What Is the Average Annual Return (AAR)

The average annual return (AAR) is a percentage used when reporting the historical return, such as the three-, five- and 10-year average returns of a mutual fund. The average annual return is stated net of a fund's operating expense ratio, which does not include sales charges, if applicable, or portfolio transaction brokerage commissions.

Understanding Average Annual Return (AAR)

When you are selecting a mutual fund, the average annual return is a helpful guide for measuring a fund's long-term performance. However, investors should also look at a fund's yearly performance to fully appreciate the consistency of its annual total returns. For example, a five-year average annual return of 10% looks attractive; however, if the yearly returns (those that produced the average annual return) were +40%, +30%, -10%, +5% and -15% (50 / 5 = 10%), performance over the past three years warrants examination of the fund’s management and investment strategy.

Components of Mutual Fund AAR

There are three components that contribute to the AAR of an equity mutual fund. Share price appreciation results from unrealized gains or losses in the underlying stocks held in a portfolio. As the share price of a stock moves fluctuates over a year, it proportionately contributes to or detracts from the AAR of the fund that maintains a holding in the issue. The American Funds AMCAP Fund’s 2.74% holding of Oracle Corporation, a stock it has owned since 2003, has contributed to the portfolio’s 10-year AAR of 8.15% through June 23, 2016, as the company’s stock rose from $10.88 on April 1, 2003, to a close of $40.83 on June 23, 2016.

Capital gains distributions paid from a mutual fund result from the generation of income or sale of stocks from which a manager realizes a profit in a growth portfolio. Shareholders can opt to receive the distributions in cash or reinvest them in the fund. Capital gains are the realized portion of AAR. The distribution, which reduces share price by the dollar amount paid out, represents a taxable gain for shareholders. A fund can have a negative AAR and still make taxable distributions.

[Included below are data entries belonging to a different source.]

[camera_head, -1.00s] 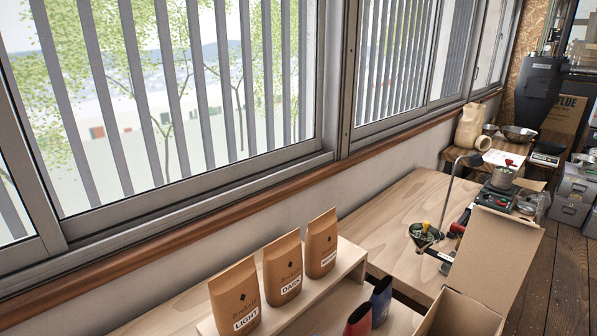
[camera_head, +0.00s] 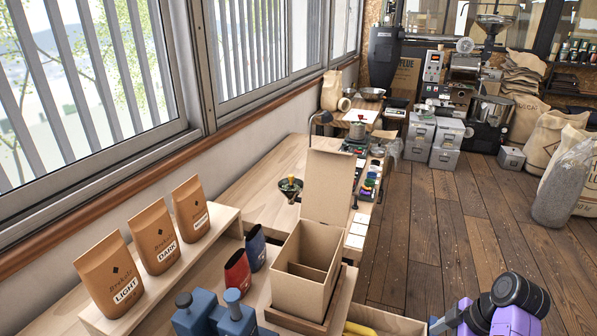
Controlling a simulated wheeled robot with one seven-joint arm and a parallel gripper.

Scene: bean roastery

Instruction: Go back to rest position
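The purple and black part at the lower right of the head view looks like a piece of my arm. It is over the floor, just right of the table's front edge, and the bottom of the picture cuts it off. My gripper does not show, so I cannot see its fingers or whether it holds anything.
An open cardboard box (camera_head: 294,288) stands on the wooden table (camera_head: 243,186). Kraft bags, one labelled DARK (camera_head: 158,236), stand on a shelf (camera_head: 221,216) at left. Red (camera_head: 237,273) and blue (camera_head: 256,248) pouches sit between. Blue knobbed objects (camera_head: 212,318) are nearest. Wooden floor (camera_head: 430,220) is open at right.

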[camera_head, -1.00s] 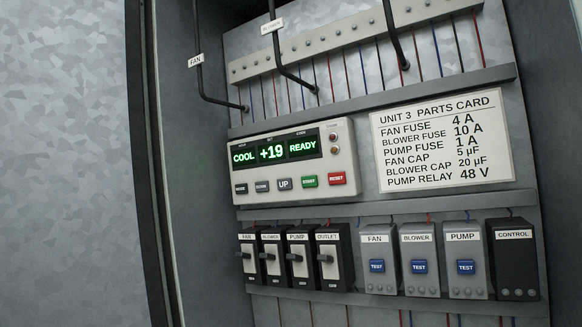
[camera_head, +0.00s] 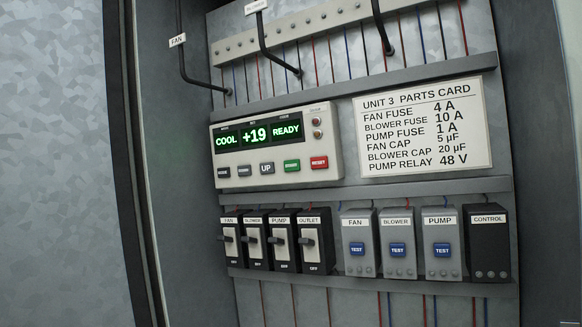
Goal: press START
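The control panel (camera_head: 275,148) is a cream box on the back wall of an open cabinet. Its green display (camera_head: 258,135) reads COOL, +19, READY. Below the display is a row of buttons: two dark grey ones, a grey UP button (camera_head: 266,168), a green button (camera_head: 292,165) and a red button (camera_head: 319,162). The green button's label is too small to read surely; it looks like START. My gripper does not show in this view, and nothing touches the panel.
Below the panel are several black breakers (camera_head: 270,242), then grey relays with blue TEST buttons (camera_head: 397,250) and a black CONTROL module (camera_head: 487,243). A parts card (camera_head: 423,128) is at the right. Black FAN and BLOWER cables (camera_head: 262,35) hang above. The cabinet's left edge (camera_head: 135,160) stands close.

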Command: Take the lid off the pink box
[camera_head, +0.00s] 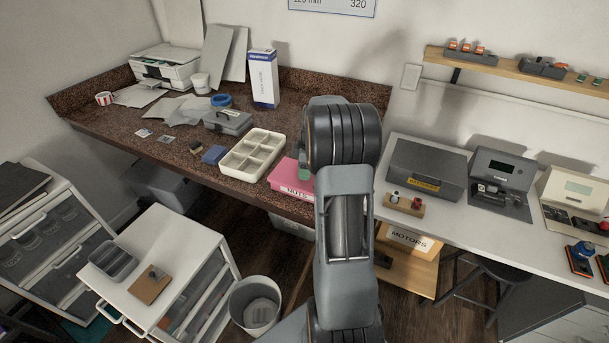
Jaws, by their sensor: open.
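The pink box (288,186) with "NUTS" on its front stands near the front edge of the speckled brown counter (190,157). Its right part is hidden behind my arm. The box looks closed, but I cannot make out the edge of its lid. My gripper (304,168) is mostly hidden behind my own arm. Only a small dark and greenish part shows at the arm's left side, over the right of the pink box. I cannot tell whether it touches the lid.
A grey case (228,121) and a tall white-and-blue carton (263,79) stand behind. A dark grey case (424,186) stands on the white bench at right.

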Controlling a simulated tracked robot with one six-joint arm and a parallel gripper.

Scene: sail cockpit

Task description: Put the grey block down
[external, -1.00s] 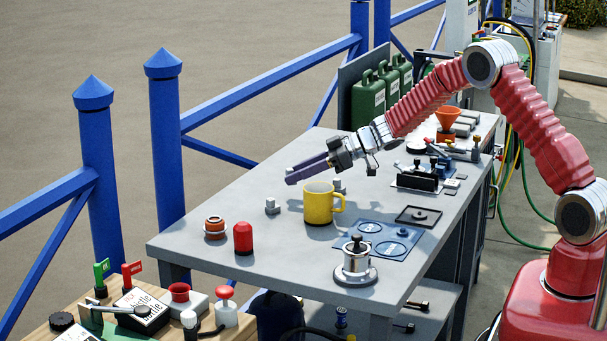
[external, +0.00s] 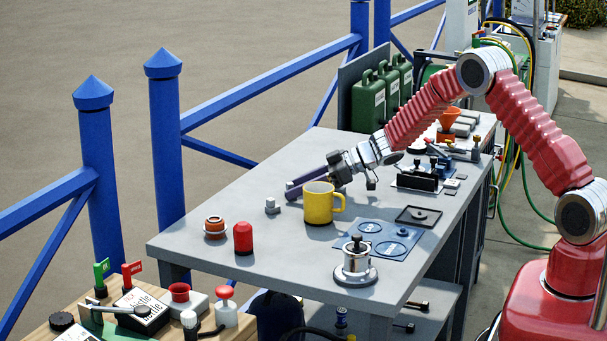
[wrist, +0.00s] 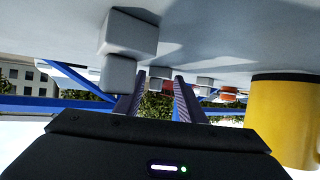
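My gripper (external: 293,188) is low over the grey table, just behind the yellow mug (external: 319,204). In the wrist view its two fingers (wrist: 163,88) are apart, with nothing between them. That view is upside down, with the table at the top. A grey block with a smaller knob (wrist: 130,33) stands on the table beside the fingers, on their left. It is hidden behind my gripper and the mug in the external view. A similar small grey block (external: 272,206) stands on the table left of the mug; it also shows farther off in the wrist view (wrist: 205,81).
The mug is close on the fingers' right in the wrist view (wrist: 283,115). A red cylinder (external: 243,238) and an orange-ringed item (external: 215,227) stand at the table's near left. A blue plate (external: 385,238) and a silver winch (external: 355,262) lie right. The far left table is clear.

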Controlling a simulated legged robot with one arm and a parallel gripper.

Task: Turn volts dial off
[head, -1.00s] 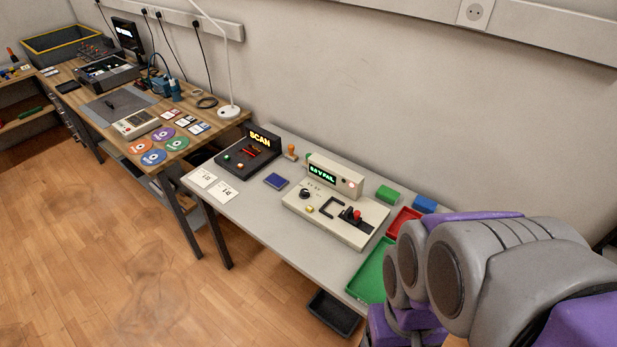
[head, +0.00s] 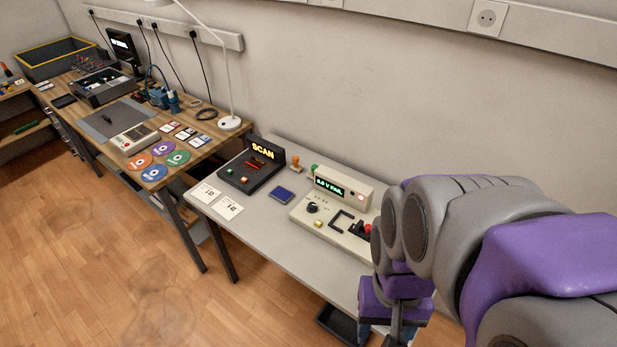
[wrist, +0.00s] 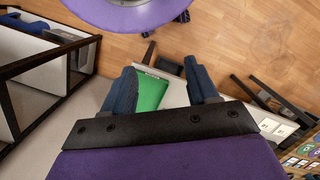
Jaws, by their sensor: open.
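The beige tester (head: 330,217) stands on the grey table, with a lit green display (head: 329,186) that seems to end in "FAIL". A black round dial (head: 312,207) sits at the left of its panel; its pointer setting is too small to read. My arm hides the tester's right end in the head view. My gripper (wrist: 158,70) is open and empty in the wrist view, its two blue fingers apart above a green tray (wrist: 150,92). The gripper is to the right of the dial and apart from it. The dial cannot be made out in the wrist view.
A yellow button (head: 318,224) sits close below the dial. A black SCAN unit (head: 251,168), a blue box (head: 281,195) and an orange-topped stamp (head: 295,162) stand to the left. The wall (head: 400,100) rises behind. The table's front left is clear beyond two white cards (head: 229,207).

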The Wells Fargo Discovery Fund paid a capital gain of $2.59 on Dec. 11, 2015, despite the fund having an AAR of negative 1.48%.

Quarterly dividends paid from company earnings contribute to a mutual fund's AAR and also reduce the value of a portfolio's net asset value. Like capital gains, dividend income received from the portfolio can be reinvested or taken in cash. Large-cap stock funds with positive earnings typically pay dividends to individual and institutional shareholders. These quarterly distributions comprise the dividend yield component of a mutual fund's AAR. The T. Rowe Price Dividend Fund has a trailing 12-month yield of 1.23%, a contributing factor to the fund’s one-year AAR of 5.55% through June 23, 2016.

Difference From Average Annual Rate of Return

Calculating an average annual return is much simpler than the average annual rate of return, which uses a geometric average instead of a regular mean. The formula is: [(1+r1) x (1+r2) x (1+r3) x ... x (1+ri)] (1/n) - 1, where r is the annual rate of return and n is the number of years in the period. The average annual return is sometimes considered less useful for giving a picture of performance of a fund because returns compound rather than combine. Investors must pay attention when looking at funds to compare the same types of returns for each fund.